Most guests end up in the kitchen anyway, so why not move the party outside and enjoy the view? Whether you're remodeling to take advantage of the latest outdoor appliances or designing new construction, planning ahead yields the best results.
Think it through. Spend time in the space where you intend to add your new cooking and serving area. Are you going to have sand in your burgers if you don't build a windbreak? Do you need a sunshade over the dining area? Even more importantly, think about where utility lines need to go. Are there obstructions, such as a pool deck, to negotiate? You probably don't want to add patio destruction and rebuilding costs to the budget.
Invest in proven quality. Choose products designed for the outdoors. Marine-quality equipment will weather round-the-clock salt air, punishing sun, and, in some climates, radical temperature changes.

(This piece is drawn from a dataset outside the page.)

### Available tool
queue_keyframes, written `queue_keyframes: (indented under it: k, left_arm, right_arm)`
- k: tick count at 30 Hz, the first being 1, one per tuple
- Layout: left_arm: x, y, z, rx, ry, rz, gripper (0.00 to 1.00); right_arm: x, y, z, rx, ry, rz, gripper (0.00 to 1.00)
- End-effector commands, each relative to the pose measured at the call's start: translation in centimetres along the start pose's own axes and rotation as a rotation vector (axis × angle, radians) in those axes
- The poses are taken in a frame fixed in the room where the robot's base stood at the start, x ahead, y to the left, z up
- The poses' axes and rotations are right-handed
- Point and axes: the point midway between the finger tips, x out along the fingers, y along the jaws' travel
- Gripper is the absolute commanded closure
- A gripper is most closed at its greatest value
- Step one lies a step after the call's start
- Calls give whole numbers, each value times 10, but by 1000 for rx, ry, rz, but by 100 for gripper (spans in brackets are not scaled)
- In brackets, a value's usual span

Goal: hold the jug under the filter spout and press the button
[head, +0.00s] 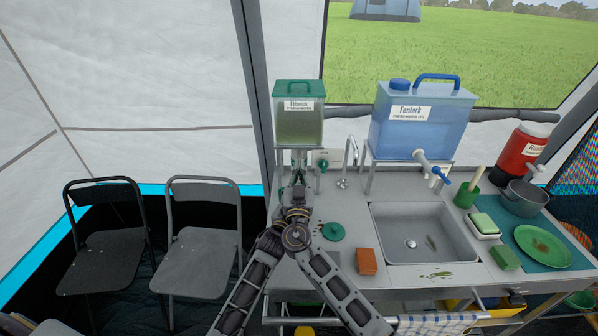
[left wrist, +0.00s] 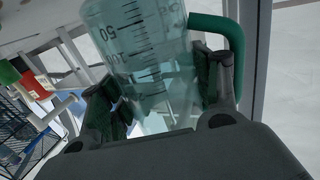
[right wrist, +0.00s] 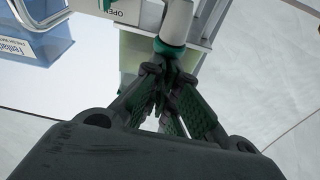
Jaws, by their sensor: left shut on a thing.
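The green-lidded filter tank (head: 300,124), labelled Eddowick, stands on a stand at the back of the counter. My left gripper (left wrist: 160,95) is shut on a clear jug (left wrist: 140,45) with measuring marks and a green handle (left wrist: 236,45). In the head view the jug is largely hidden by my arms below this tank. My right gripper (right wrist: 167,75) is shut, its fingertips together just below a white spout (right wrist: 178,22) with a green ring. I cannot tell whether they touch it. A white plate marked OPEN (right wrist: 118,10) is beside it. My right gripper also shows in the head view (head: 298,188).
A blue Fenlark tank (head: 422,122) and a red container (head: 522,152) stand to the right. The counter holds a sink (head: 420,218), a brown block (head: 366,262), a green lid (head: 333,232) and a green plate (head: 543,246). Two folding chairs (head: 203,258) stand left.

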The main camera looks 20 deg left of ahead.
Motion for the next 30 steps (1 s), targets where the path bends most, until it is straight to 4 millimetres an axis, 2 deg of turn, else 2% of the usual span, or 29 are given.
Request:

Consider the climate. Location has a lot to do with how you plan and outfit your outdoor kitchen. That beautiful outdoor fireplace you've been eyeing in a catalog may be useless in a tropical location. In colder climates, you'll need to winterize water lines just as you do with pipes leading into the house. Installing lines that are difficult to get to will complicate that process later. In subtropical zones, it helps to have some sort of roof over at least part of the dining area. And in all climates, cover grill tops and refrigerators to shelter them when they're not in use.
Make the floor furniture-ready. When designing your outdoor room, you'll want smooth and even floors so chairs and tables will be balanced. Consider solid surfaces or carefully joined tile rather than garden stones, which look great but work best in places without furniture.
For some great ideas, pick up a copy of Amanda Lecky's Outdoor Kitchens: Designs for Outdoor Kitchens, Bars, and Dining Areas (Quarry Books, 2005). The photographs alone will get you dreaming, and the design tips are straightforward and practical. Those of us who love looking at new gear will appreciate the products section in the back of the book.